La desinformación –es decir la difusión de información falsa de forma deliberada– es así un elemento decisivo dentro de este esquema de guerra política multidimensional. De ahí que la maquinaria de propaganda rusa esté concebida como un arma estratégica, pero con vocación de ser empleada masivamente para socavar, desorientar, agitar, debilitar o paralizar al adversario. Los escépticos con el desafío de la desinformación rusa arguyen que no hay nada nuevo en esto. Y en parte están en lo cierto. Las injerencias, el engaño y la manipulación política son tan antiguos como nuestra especie. Pero dos elementos diferenciales agravan la situación actual.
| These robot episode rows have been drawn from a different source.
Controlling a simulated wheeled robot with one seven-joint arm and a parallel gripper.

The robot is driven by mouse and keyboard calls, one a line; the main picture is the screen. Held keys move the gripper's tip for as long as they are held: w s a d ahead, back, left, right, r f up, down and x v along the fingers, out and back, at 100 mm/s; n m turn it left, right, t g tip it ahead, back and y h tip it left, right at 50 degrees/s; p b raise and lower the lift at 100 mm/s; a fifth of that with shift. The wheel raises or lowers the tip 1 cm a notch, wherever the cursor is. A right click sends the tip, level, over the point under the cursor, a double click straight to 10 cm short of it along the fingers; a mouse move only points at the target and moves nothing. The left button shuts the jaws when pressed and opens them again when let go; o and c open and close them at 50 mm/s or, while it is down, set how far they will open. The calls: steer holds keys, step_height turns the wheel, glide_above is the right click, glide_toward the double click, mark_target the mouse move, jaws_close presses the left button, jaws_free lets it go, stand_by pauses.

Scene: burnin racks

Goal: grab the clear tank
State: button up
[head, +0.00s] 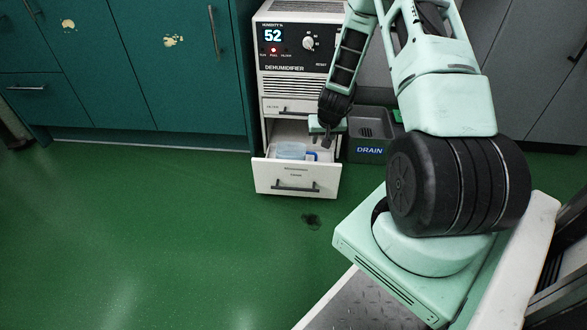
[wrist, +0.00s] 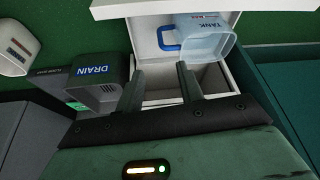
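The clear tank (head: 291,151) sits in the pulled-out lower drawer (head: 296,178) of the white dehumidifier. In the wrist view the tank (wrist: 207,46) is a light-blue, see-through box marked TANK, with a blue handle (wrist: 167,38) on its left side. My gripper (wrist: 160,72) is open, its two dark fingers apart with nothing between them. The fingertips point toward the drawer, short of the tank and its handle. In the head view my gripper (head: 325,138) is over the right side of the drawer, beside the tank; its fingers are too small to judge there.
The dehumidifier body (head: 290,50) shows 52 on its display. A dark grey bin marked DRAIN (head: 368,150) stands right of the drawer. Teal cabinets (head: 130,70) line the left and grey cabinets the right. The green floor ahead of the drawer is open, with a dark patch (head: 311,221).

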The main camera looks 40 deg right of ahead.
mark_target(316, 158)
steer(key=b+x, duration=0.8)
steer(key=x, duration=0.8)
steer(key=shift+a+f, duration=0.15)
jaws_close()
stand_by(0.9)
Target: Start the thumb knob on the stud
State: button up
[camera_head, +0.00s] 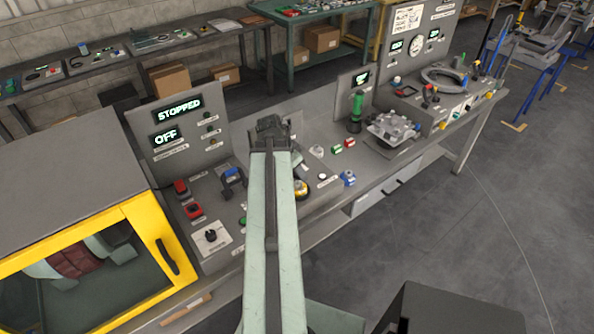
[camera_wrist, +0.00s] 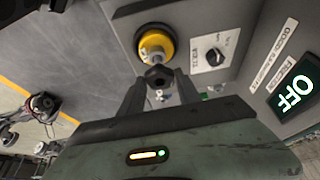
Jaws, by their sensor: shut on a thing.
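In the wrist view, my gripper (camera_wrist: 160,82) is shut on a small black lobed knob (camera_wrist: 157,74), held between its two fingertips. Just beyond the knob is a round yellow fitting (camera_wrist: 156,40) with a dark rim, set on a grey panel. A short pale piece shows between the fitting and the knob; it may be the stud, but I cannot tell whether the knob touches it. In the head view, the yellow fitting (camera_head: 301,190) shows just right of my arm, which hides my gripper and the knob.
A selector switch (camera_wrist: 214,57) and a lit OFF display (camera_wrist: 294,88) are beside the fitting. In the head view, a yellow-framed enclosure (camera_head: 160,240) stands at left, and a green-handled tool (camera_head: 356,108) and a metal block (camera_head: 393,128) stand at right.

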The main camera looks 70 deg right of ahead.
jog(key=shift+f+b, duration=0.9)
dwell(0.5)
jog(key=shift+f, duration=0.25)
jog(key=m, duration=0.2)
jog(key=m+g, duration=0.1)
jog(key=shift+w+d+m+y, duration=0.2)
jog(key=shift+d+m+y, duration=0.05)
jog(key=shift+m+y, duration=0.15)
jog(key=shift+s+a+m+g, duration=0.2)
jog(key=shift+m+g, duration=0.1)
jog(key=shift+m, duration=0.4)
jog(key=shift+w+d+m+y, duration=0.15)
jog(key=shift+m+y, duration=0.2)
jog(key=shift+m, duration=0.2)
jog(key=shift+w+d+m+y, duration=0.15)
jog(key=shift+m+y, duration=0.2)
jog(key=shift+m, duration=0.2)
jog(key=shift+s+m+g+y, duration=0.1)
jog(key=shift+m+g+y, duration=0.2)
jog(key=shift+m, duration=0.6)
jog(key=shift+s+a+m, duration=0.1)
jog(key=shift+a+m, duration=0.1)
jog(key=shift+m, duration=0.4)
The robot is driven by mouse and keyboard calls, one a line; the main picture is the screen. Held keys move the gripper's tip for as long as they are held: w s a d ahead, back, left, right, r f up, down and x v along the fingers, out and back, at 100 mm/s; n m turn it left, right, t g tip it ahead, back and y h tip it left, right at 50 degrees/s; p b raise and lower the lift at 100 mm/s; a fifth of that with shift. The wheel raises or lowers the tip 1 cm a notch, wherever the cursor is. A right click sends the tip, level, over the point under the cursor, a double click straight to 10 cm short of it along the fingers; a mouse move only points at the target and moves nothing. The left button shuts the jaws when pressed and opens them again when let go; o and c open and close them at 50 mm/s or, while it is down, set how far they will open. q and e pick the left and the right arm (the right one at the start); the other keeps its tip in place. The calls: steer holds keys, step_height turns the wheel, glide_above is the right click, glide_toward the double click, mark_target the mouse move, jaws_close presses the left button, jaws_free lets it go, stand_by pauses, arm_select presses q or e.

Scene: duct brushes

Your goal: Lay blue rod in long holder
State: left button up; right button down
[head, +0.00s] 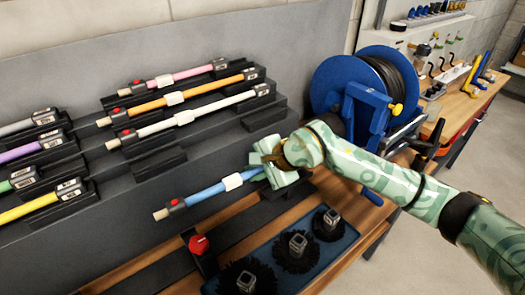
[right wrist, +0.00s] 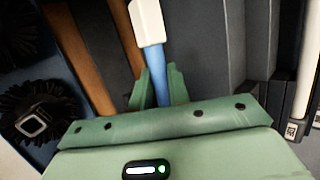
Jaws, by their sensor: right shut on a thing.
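The blue rod (head: 205,192) has a white sleeve (head: 233,181) and a dark end piece with a red button (head: 177,204). My right gripper (head: 272,165) is shut on it near its right end, which the gripper hides. The rod slants in front of the grey stepped rack. In the right wrist view the rod (right wrist: 160,75) runs between the fingers of my right gripper (right wrist: 158,92), with the white sleeve just beyond. A long dark rail with a red knob (head: 199,244) lies below the rod; I cannot tell whether it is the long holder. My left gripper is out of view.
Pink, orange and white rods (head: 195,118) lie in black cradles on the rack. Grey, purple, green and yellow rods (head: 28,208) lie at left. A blue tray (head: 325,255) with black round brushes stands in front. A blue hose reel (head: 340,85) stands behind my right arm.

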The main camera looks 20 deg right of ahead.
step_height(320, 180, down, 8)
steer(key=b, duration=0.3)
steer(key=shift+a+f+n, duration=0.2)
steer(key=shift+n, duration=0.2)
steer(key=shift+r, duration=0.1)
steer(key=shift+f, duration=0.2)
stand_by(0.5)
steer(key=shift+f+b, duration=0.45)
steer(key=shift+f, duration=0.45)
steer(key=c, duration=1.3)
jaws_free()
Por un lado, el contexto de posverdad, de crisis de la mediación –cuestionamiento de los grandes medios tradicionales y de los expertos– y de deslegitimación de las democracias liberales como resultado de la crisis económica. Por otro lado, el auge digital que permite llegar de forma inmediata y sistemática a audiencias masivas con facilidad y bajos costes.
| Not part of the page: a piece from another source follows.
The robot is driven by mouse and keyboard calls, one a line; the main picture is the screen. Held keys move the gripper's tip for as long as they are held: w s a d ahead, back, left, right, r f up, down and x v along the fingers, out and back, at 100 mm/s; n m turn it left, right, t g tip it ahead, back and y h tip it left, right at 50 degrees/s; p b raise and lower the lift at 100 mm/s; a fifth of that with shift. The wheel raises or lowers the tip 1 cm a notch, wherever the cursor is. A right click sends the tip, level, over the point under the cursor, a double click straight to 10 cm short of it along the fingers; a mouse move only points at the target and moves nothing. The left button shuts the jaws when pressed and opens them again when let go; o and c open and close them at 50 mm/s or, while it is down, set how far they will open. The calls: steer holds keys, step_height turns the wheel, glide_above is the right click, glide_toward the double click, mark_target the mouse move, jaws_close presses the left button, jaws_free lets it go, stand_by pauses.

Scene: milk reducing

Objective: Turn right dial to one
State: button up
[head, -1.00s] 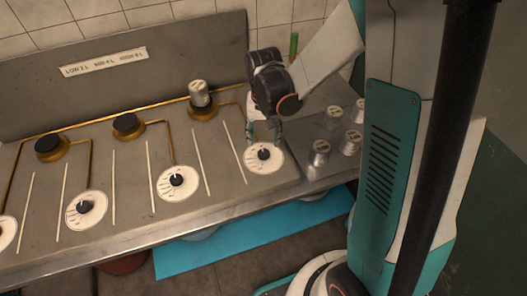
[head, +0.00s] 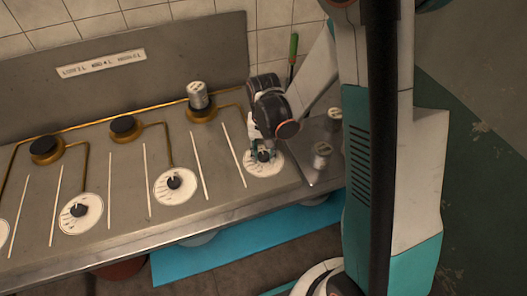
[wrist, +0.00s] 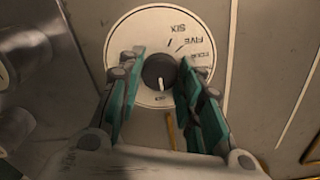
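The right dial is a white disc (head: 268,168) with a black knob. In the wrist view the disc (wrist: 152,18) shows SIX, FIVE and part of another word upside down, and the white mark on the knob (wrist: 158,70) points down, towards a small label I cannot read. My gripper (head: 262,155) is at this dial. In the wrist view my gripper (wrist: 158,88) is open with its green fingers on either side of the knob. The right finger is very close to the knob; contact is unclear. A gap shows at the left finger.
Other dials (head: 175,186) (head: 80,213) lie to the left, with raised strips between. Black burners (head: 123,128) and a can (head: 198,95) on a burner stand behind. A can (head: 321,155) stands close on the right.

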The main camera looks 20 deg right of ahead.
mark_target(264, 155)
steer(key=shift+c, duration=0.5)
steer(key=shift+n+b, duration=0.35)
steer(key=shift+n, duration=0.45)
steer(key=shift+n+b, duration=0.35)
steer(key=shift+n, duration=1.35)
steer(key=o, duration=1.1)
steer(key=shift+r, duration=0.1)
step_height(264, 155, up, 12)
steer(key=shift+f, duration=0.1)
Y lo hemos visto por toda Europa en múltiples ocasiones en los últimos años, de los países nórdicos a Francia, España o Alemania pasando por el laboratorio ucraniano. Así por ejemplo, cuando todos los indicios apuntaban a la insurgencia rusa como responsable del derribo del vuelo MH17 en julio de 2014 en Ucrania, rápidamente la maquinaria rusa puso en circulación docenas de hipótesis alternativas. Algunas de ellas absolutamente delirantes, pero no importa lo absurdas que fueran, el objetivo no era convencer sino generar el suficiente ruido y confusión que induzcan a pensar que, sencillamente, no era posible determinar quién derribó realmente el avión.
El diagnóstico está claro, pero en absoluto el remedio. La maquinaria de desinformación rusa ofrece productos sofisticados difíciles de desentrañar y combatir y adaptados a cada audiencia objetiva. Rusia, por ejemplo, alimenta tanto a la izquierda populista como a la derecha xenófoba. En el plano táctico, han proliferado diversas iniciativas –entre ellas el East Stratcom de la UE– para monitorizar y denunciar las noticias falsas y ofrecer información veraz. Pero esto, aun siendo necesario, es solo parte de la solución y acarrea dilemas, ya que siempre será más sencillo y barato saturar un entorno con información falsa que desmentirla y además implica que quien desinforma marca la agenda. Pero qué hacer en el plano estratégico sigue resultando incierto. ¿Es posible y recomendable limitar el flujo de información? ¿Podemos hacerlo anticipadamente sin conocer el contenido solo el emisor? ¿Qué hacer cuando la autoría no está clara? Preguntas, de momento, sin respuestas evidentes.